The Commission’s report proposes a package of reforms. The recommendations concerning sentencing are a direct consequence of recommendations about which defences should apply and what evidence should be admitted. The report and its recommendations are now being considered by the Victorian government.

* Professor Marcia Neave AO is the Chairperson of the Victorian Law Reform Commission. She is currently on leave from Monash University, where she holds a personal chair in the Faculty of Law.

Endnotes

1. Ramage was convicted of manslaughter on the basis that the Crown had failed to negate provocation. He was sentenced to 11 years’ imprisonment, with a non-parole period of eight years: R v Ramage [2004] VSC 508.

2. The mandatory death sentence for murder was changed in 1975 to mandatory life imprisonment. In 1986 this was changed again to allow the judge discretion in sentencing.

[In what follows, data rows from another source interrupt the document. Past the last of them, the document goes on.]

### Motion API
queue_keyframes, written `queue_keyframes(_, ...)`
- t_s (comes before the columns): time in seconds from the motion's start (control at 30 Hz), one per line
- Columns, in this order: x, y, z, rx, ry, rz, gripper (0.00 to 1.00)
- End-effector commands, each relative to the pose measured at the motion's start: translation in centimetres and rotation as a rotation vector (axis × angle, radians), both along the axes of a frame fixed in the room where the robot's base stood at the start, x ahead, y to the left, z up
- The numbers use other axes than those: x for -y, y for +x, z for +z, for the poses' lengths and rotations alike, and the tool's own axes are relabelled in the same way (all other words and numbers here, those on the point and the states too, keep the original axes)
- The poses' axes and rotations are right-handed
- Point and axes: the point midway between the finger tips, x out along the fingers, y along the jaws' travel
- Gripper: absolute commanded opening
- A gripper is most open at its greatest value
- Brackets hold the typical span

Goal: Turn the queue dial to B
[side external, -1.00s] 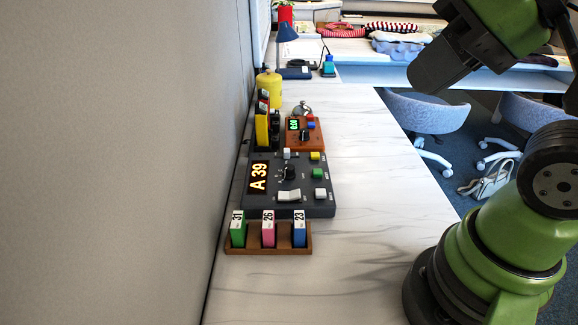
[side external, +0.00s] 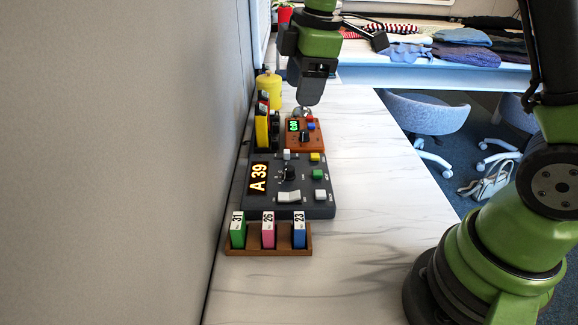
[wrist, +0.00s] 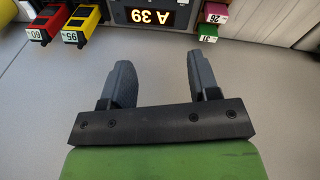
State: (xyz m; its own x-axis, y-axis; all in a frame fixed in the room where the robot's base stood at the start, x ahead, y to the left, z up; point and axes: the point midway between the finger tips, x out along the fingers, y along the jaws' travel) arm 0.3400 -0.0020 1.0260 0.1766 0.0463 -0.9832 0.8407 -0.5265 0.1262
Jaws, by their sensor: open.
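The grey queue console (side external: 262,203) lies on the marble-look desk, its lit display (side external: 258,178) reading "A 39". Its black queue dial (side external: 289,173) sits to the right of the display; its small letter marks are too small to read. In the wrist view the display (wrist: 151,17) shows upside down at the top edge, and the dial is out of view. My gripper (side external: 311,97) is above the desk beyond the console, apart from the dial. In the wrist view my gripper (wrist: 162,76) is open, with nothing between its fingers.
A wooden rack (side external: 268,251) of numbered tags stands in front of the console. A wall (side external: 120,160) runs along the left. The desk's right side is clear.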

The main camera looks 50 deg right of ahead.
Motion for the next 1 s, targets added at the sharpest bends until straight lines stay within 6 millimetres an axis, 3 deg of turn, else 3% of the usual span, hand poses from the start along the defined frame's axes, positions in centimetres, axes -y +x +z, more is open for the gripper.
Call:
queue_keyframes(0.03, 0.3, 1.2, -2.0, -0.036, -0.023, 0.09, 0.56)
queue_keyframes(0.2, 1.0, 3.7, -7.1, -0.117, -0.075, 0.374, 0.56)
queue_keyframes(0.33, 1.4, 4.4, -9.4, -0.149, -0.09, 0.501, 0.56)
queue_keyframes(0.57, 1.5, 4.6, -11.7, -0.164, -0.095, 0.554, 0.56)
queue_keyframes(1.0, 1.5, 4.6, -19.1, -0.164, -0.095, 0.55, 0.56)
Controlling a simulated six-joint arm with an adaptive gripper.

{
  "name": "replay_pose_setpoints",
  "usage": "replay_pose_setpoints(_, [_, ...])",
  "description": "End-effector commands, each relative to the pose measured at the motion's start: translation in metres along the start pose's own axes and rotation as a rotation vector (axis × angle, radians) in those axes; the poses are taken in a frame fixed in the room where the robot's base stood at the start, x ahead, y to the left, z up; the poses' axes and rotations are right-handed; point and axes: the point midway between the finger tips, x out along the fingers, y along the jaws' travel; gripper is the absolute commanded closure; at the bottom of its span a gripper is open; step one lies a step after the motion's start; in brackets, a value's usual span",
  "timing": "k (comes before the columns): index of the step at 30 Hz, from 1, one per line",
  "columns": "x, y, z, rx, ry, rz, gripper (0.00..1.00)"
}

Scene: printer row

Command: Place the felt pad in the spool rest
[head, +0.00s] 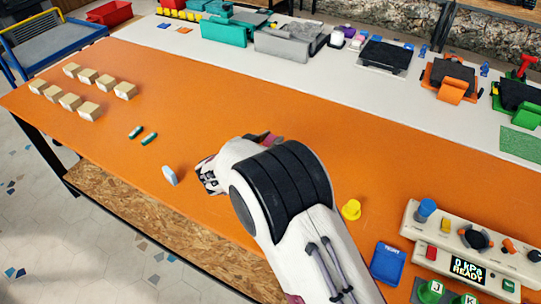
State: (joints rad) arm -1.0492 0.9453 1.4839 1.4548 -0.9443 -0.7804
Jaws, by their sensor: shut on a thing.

3. Crimes Act 1958 (Vic) ss 3, 56.

4. Department of Justice Court Services, Victorian Higher Courts Sentencing Statistics: 2002/2003 (2004), tables 17 and 18. A total effective sentence is ‘the aggregate of all sentencing components taking into account the court’s directions about concurrent and cumulative sentences’: Department of Justice Court Services, Victorian Higher Courts Sentencing Statistic 1997/1998 to 2001/2002, 3.

5. As is currently the case, they may also be charged with manslaughter on the basis that they lacked the intention to kill or cause serious injury to the deceased, or argue lack of intention at trial.

6. Department of Justice Court Services, Victorian Higher Courts Sentencing Statistics: 2002/2003 (2004), table 14.

7. J Stubbs & J Tolmie, ‘Defending Battered Women on Charges of Homicide: The Structural and Systemic Versus the Personal and Particular’ in W Chang, D Chunn & R Menzies (eds), Women, Mental Disorder and the Law (forthcoming 2005), 12.

8. Victoria, Parliamentary Debates, Legislative Assembly, 20 March 2003, 478 (R Hulls—Attorney-General).